First: My review for French Pressed is up on Reviewing The Evidence. It contains a pithy statement about a particularly annoying cozy cliche. RtE is then planning on taking a 2-week break.

Second: My apologies to everyone who responded to the previous post with "Let's get together!" I did not have my laptop or time to get online all of yesterday or until I got home today. (Also, at Shore Leave in particular, I'm running around like a crazed weasel. I would love to meet people, but the best way of meeting me is to catch me coming out of a panel and introduce yourself in small words. By this afternoon, I'm faintly surprised I was speaking coherent English. If I even was.)
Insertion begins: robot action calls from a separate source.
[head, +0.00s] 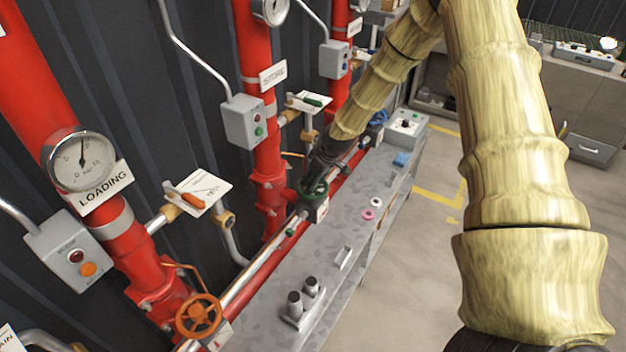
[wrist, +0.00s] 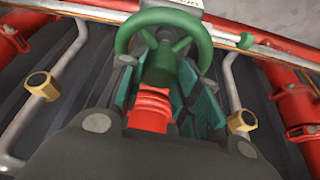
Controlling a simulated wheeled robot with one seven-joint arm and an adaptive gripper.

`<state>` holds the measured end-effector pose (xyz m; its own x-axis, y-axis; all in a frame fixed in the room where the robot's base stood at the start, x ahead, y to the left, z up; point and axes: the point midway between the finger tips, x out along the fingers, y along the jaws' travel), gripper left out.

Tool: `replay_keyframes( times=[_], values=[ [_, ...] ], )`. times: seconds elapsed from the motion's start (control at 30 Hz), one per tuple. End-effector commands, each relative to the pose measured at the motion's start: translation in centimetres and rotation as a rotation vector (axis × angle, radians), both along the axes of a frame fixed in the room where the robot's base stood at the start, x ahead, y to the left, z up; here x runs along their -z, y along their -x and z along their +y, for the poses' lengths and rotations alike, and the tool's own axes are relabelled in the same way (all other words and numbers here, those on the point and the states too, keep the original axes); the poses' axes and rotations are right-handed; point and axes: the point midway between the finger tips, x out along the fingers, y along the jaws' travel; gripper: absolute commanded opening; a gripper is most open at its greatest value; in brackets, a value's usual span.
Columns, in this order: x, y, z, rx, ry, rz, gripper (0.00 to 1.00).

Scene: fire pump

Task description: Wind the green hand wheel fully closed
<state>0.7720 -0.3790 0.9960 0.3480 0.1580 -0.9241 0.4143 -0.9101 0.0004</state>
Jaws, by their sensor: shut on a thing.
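The green hand wheel (head: 317,190) is on the red pipework beside the grey bench, in the middle of the head view. My gripper (head: 316,178) is at the wheel from above and behind, and the dark gripper body hides part of it. In the wrist view the wheel's rim (wrist: 203,42) and spokes fill the top middle. The teal-padded fingers of my gripper (wrist: 160,75) stand on either side of the wheel's hub, over a red pipe part. The gripper is shut on the wheel; the exact contact points are partly hidden.
An orange hand wheel (head: 198,315) is at the lower left. Grey switch boxes (head: 244,122) and a red store pipe (head: 262,150) stand nearby. The grey bench (head: 335,225) holds pink and white rings and metal cylinders (head: 302,300). Open floor lies to the right.

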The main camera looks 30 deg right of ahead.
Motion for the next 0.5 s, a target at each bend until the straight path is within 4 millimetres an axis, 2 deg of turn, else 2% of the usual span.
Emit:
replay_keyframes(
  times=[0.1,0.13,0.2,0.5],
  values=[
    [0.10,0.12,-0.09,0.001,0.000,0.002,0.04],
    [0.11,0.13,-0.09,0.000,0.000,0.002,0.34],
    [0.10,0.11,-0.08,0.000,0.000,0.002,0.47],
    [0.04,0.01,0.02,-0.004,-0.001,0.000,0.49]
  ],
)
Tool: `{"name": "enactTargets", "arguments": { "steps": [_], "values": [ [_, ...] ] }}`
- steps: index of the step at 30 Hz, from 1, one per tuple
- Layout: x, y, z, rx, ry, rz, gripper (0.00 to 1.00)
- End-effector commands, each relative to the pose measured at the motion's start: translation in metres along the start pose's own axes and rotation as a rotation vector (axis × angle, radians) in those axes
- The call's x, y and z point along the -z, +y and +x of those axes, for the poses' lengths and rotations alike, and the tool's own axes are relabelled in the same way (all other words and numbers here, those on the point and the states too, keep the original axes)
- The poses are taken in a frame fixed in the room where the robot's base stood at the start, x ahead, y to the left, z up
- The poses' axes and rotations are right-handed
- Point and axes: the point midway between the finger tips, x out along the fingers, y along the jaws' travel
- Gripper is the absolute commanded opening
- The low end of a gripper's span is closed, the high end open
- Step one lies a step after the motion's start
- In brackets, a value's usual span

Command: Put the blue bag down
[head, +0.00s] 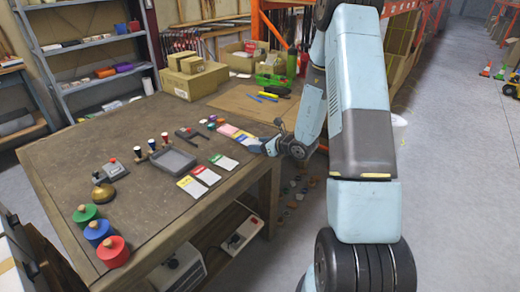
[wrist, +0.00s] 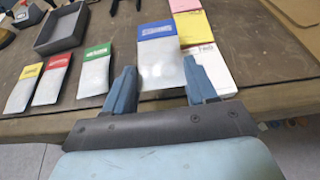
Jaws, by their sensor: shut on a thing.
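The blue bag is a flat, clear pouch with a blue top band (wrist: 160,62). In the wrist view it lies between the two fingers of my gripper (wrist: 162,88), blue band pointing away from me. In the head view my gripper (head: 266,146) is at the right edge of the workbench, low over the top, and largely hides the bag. My gripper is shut on the bag's near end. I cannot tell whether the bag touches the bench.
Bags with yellow (wrist: 25,88), red (wrist: 52,78) and green (wrist: 95,70) tops lie in a row to the left. Pink (wrist: 202,28) and yellow cards lie close on the right. A grey tray (wrist: 48,46) stands beyond. The workbench (head: 130,215) has bare room in front.

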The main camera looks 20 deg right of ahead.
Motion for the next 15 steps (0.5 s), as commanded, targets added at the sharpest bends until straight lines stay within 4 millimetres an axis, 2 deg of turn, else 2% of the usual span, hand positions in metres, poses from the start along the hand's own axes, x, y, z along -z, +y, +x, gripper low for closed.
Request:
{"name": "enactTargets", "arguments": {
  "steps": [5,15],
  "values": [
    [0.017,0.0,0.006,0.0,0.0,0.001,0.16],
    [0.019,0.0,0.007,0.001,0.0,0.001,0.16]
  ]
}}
I did want to meet y'all, and I regret that I wasn't able to. Hopefully, that can be rectified!

Third: It was good to see everyone I know but don't see often enough. It was great to meet new people, especially you, Mr. Drew (if you're reading this) and you, [livejournal.com profile] jmswallow (I hope you are reading this). [livejournal.com profile] persiflage_1 - this is the J. Swallow who wrote Peacemaker, if you want to drop a link to your "I love this book!!!!" post in the comments.
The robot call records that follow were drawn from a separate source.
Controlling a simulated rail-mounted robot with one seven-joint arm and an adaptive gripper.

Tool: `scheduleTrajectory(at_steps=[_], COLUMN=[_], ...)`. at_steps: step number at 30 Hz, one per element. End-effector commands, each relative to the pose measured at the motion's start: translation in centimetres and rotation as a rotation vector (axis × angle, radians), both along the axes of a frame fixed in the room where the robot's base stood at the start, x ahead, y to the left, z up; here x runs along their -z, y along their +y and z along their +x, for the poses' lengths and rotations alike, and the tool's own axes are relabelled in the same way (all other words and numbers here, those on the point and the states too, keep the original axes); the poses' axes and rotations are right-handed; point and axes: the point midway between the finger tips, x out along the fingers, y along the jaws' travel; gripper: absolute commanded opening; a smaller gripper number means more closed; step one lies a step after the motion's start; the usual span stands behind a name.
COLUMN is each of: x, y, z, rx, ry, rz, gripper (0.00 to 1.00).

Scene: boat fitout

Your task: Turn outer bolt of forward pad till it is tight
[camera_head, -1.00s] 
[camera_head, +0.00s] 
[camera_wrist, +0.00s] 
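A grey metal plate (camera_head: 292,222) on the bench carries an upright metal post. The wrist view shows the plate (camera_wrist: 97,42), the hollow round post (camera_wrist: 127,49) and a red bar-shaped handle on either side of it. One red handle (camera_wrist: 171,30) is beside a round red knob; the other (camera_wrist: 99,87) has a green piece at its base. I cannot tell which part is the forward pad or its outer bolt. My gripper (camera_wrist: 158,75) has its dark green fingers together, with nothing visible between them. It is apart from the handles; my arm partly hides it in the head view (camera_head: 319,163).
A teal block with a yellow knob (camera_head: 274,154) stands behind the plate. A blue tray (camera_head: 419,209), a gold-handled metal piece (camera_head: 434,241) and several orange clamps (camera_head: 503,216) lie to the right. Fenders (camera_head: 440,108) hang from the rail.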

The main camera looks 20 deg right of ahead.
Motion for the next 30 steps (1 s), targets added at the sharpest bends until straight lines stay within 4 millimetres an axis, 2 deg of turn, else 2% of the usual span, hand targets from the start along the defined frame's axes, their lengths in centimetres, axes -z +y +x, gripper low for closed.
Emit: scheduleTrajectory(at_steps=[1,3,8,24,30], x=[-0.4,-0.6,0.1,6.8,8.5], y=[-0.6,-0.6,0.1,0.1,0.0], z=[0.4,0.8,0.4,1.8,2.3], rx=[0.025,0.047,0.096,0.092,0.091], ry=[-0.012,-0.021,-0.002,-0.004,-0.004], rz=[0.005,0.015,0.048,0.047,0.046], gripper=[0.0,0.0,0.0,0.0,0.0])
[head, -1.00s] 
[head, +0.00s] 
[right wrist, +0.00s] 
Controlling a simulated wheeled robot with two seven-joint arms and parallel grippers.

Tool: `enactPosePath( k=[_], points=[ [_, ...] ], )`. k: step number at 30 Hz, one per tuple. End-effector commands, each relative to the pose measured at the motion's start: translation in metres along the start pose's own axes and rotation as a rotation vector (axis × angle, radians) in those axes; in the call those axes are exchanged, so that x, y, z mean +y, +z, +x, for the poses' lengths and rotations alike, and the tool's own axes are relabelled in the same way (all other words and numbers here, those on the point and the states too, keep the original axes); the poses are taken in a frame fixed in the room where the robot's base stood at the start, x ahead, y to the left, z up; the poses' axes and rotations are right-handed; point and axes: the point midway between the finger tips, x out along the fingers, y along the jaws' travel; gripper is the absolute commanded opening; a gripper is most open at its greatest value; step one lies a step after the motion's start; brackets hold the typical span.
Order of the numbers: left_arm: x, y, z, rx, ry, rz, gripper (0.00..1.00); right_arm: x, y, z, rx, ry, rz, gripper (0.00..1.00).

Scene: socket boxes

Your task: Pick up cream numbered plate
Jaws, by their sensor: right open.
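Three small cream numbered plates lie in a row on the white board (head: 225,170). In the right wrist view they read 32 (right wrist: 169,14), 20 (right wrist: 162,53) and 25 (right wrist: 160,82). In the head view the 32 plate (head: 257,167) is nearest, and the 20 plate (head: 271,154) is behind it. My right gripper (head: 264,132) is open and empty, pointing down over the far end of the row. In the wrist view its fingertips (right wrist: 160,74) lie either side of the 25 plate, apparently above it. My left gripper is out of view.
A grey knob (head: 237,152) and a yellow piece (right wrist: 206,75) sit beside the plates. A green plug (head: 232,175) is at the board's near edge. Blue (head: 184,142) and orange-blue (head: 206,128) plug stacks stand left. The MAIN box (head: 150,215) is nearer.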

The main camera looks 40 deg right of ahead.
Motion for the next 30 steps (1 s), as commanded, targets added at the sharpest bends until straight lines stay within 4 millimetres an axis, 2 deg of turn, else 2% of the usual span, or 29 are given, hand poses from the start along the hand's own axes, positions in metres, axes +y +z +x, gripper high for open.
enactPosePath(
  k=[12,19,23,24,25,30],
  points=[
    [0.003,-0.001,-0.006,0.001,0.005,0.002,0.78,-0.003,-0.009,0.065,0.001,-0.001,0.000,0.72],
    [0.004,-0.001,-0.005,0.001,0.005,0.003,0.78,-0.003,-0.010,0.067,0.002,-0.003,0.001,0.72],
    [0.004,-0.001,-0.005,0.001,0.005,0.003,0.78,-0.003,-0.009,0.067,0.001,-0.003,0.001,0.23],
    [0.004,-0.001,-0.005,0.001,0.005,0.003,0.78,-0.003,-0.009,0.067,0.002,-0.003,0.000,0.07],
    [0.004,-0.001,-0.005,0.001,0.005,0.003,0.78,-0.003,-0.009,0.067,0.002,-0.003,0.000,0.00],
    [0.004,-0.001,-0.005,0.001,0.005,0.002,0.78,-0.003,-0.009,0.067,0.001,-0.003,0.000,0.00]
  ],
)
A selected quote from each guest, masquerade commentary, and recaps of the Who panels under the cut. )

Finally, just as I seem to be the only knitter who numbers my needles and everybody thinks it's a good idea, I seem to be the only panel moderator who uses this technique and, as I've been complimented on it more than once, I shall describe it for anyone who wants to adopt it:

I like to throw out a discussion topic, have my say, and keep an eye on the audience. As hands go up, I'll point to the person with a nod, and holding up fingers to show where they are in the queue. (My mental buffer won't hold more than 5 anyway.) Then each of them gets their say, and if I or another panelist wants to interject, we do so before the next audience person gets to speak, but then we *do* make sure to go back to right where the queue was broken. (Which I often mark by just pointing to them in order saying "One, two, three, you start.") Take a couple of audience rounds that way (a juicy topic will feed two or three rounds of hand raising) before saying "okay, and now let's move on to..." and repeat the whole thing.
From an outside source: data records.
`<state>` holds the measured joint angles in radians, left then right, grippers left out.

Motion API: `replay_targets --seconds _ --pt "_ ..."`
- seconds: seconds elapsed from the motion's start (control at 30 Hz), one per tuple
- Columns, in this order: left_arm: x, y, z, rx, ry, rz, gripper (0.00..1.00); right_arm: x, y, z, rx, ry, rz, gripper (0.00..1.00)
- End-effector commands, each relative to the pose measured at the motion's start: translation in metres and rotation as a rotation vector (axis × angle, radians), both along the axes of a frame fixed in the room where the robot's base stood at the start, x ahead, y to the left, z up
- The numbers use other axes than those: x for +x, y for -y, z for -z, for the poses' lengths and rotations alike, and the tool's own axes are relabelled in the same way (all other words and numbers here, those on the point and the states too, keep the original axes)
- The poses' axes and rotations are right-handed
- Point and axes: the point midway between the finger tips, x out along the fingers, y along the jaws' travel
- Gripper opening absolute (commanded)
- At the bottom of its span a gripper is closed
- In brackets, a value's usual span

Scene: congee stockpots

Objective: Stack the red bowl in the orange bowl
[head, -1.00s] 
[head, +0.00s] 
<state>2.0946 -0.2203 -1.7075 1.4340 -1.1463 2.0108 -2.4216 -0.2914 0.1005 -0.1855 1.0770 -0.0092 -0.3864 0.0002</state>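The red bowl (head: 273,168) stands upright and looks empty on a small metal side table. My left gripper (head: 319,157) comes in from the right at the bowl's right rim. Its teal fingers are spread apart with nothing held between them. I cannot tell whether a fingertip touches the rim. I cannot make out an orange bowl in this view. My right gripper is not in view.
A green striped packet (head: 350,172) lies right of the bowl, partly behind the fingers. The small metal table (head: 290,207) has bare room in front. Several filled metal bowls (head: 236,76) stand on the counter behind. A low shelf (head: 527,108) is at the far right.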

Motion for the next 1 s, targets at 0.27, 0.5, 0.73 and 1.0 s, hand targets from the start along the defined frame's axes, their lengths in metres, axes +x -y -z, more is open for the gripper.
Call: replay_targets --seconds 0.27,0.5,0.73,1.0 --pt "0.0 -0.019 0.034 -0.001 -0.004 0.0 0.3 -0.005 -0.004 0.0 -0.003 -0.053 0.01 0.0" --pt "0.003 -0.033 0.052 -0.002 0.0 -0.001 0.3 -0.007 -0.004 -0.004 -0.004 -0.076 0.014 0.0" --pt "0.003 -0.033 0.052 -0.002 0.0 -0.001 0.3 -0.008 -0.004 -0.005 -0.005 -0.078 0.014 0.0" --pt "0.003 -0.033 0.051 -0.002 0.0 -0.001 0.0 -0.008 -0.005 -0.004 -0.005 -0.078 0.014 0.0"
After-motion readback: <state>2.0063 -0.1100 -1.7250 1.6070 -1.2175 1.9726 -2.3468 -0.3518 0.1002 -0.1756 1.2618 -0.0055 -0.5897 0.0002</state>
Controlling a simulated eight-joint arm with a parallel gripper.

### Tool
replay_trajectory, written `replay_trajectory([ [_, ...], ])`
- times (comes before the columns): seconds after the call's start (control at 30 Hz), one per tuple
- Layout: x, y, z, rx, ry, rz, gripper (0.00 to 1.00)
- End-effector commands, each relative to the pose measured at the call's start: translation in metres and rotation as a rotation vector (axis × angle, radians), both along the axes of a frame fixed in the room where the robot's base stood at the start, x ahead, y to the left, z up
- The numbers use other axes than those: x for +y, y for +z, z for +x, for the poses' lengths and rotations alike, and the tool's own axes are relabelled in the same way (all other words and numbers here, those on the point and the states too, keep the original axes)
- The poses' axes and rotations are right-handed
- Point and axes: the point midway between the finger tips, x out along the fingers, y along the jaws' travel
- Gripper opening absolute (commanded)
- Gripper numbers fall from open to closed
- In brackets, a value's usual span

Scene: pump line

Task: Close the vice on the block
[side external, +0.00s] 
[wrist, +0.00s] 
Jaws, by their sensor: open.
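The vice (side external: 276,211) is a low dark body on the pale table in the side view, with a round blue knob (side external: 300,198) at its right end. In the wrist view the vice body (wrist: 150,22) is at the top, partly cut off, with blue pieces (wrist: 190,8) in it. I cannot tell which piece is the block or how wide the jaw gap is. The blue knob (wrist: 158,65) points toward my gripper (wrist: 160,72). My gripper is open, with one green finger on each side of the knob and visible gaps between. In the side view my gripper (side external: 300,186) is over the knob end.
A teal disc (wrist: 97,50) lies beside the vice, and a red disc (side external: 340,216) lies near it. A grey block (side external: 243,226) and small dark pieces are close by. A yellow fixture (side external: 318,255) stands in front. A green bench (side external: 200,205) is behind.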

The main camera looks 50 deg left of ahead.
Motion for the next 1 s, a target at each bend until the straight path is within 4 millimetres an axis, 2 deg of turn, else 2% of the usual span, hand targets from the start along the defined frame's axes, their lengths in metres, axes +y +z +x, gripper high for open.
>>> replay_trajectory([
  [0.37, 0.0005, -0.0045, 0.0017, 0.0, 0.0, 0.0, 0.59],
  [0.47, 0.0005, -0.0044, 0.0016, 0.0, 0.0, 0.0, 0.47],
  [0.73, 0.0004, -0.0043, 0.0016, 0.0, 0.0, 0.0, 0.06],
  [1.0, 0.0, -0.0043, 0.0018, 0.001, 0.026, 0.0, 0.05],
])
People know if they've been seen or not, they don't have to have their hand up forever, they do get their say, and it tends to keep too many people from just blurting out. The downside is that it really only works when I'm either the only one on the panel or the most talkative panelist (not that [livejournal.com profile] tiggerallyn and [livejournal.com profile] terri_osborne didn't get their $.02 in!) But the key is that it *works* and works well on contentious panel topics.

Oh - and apparently out there somewhere is a parody of the "He's like fire and ice and rage" speech, and I would love to see/hear it all the way through. All I can remember being told is "fire and ice make tepid water."